Different sources and accounts provide divergent views on the origin of Easter. Some suggest that Easter was obtained from the Greek and Latin word Pascha which means Passover. According to History, a platform that provides knowledge on past events, the relationship between Easter and Passover is that Jesus was crucified when he went to Jerusalem to celebrate the Passover.
Passover is an eight-day Jewish festival that is held in commemoration of the exodus of ancient Israelites from slavery in Egypt.
Heather McDougall, a writer for The Guardian a media house has a different view on the origin of Easter. In her article “The pagan roots of Easter,” McDougall says that that the secular culture brought about the existence of Easter. She asserts that there are many ancient myths about death and resurrection and that Jesus Christ is not the only one who is said to have died and resurrected.
For example, a myth is told of the Sumerian goddess Inanna, or Ishtar who was hung naked on a stake, and then resurrected and descended to the underworld. Another myth is that of Dionysus, a child considered divine who died and was resurrected by his grandmother and later on, Dionysus brought his mother, Semele back to life.
In his point of view expressed in the article “What Are the Real Origins of Easter?”, Jerod Aust, a writer and church minister agrees with McDougall. He says that the celebration of Easter is not Biblical. Moreover, some sources that it used to be a pagan festival that originated from the worship of other gods.
Aust says that some there are pegan beliefs which claim that Easter existed even before the birth of Christ. The argument is that the word Easter is related to Eostre, an ancient European name for a goddess worshipped by the Babylonians as Astarte or Ishtar, goddess of fertility.
But how did a pagan celebration such as Easter come to be an important celebration in Christianity? British historian Sir James Frazer deduced that it was through the compromise the Christian church made to accommodate competing pagan religions.
Frazer says that the compromise was made because at the time when Christianity was new, it had inflexible and had rigid principles. Those principles were bent to make the religion appealing. This was done with the backing of Roman religious authorities.

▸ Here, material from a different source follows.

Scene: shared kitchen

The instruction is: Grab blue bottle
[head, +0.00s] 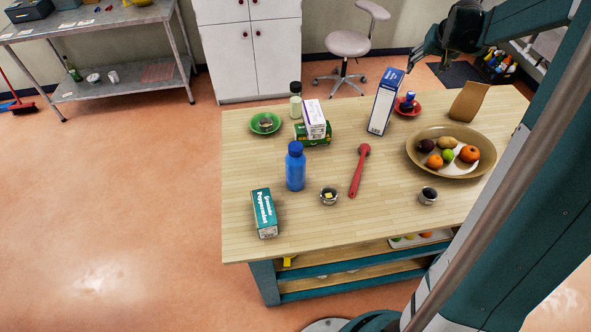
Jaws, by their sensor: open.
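The blue bottle (295,171) stands upright on the wooden table (345,237), left of the middle. It has a darker blue cap and is fully visible. My gripper (424,56) is at the upper right, beyond the far side of the table. It is open and empty, well apart from the bottle. My arm crosses the right side of the view and hides part of the table's right end.
Behind are stacked boxes (315,120) and a green bowl (265,123). A tall box (385,101) and fruit bowl (450,175) stand right.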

Such compromises were part of the reasons why Christians were persecuted in the early days of the church. Some of them refused to compromise. To this day, because of the pagan origin of Easter, some Christian leaders and followers condemn its celebration.
Other Christians say that the origin of Easter does not matter. For instance, in answering a question about the origins of Easter, Got Questions? a platform that provides answers to Christian-related questions says that what is important is the reason for our celebration. The reason, the answer says, is that Christ is alive, making it possible for believers to have eternal life.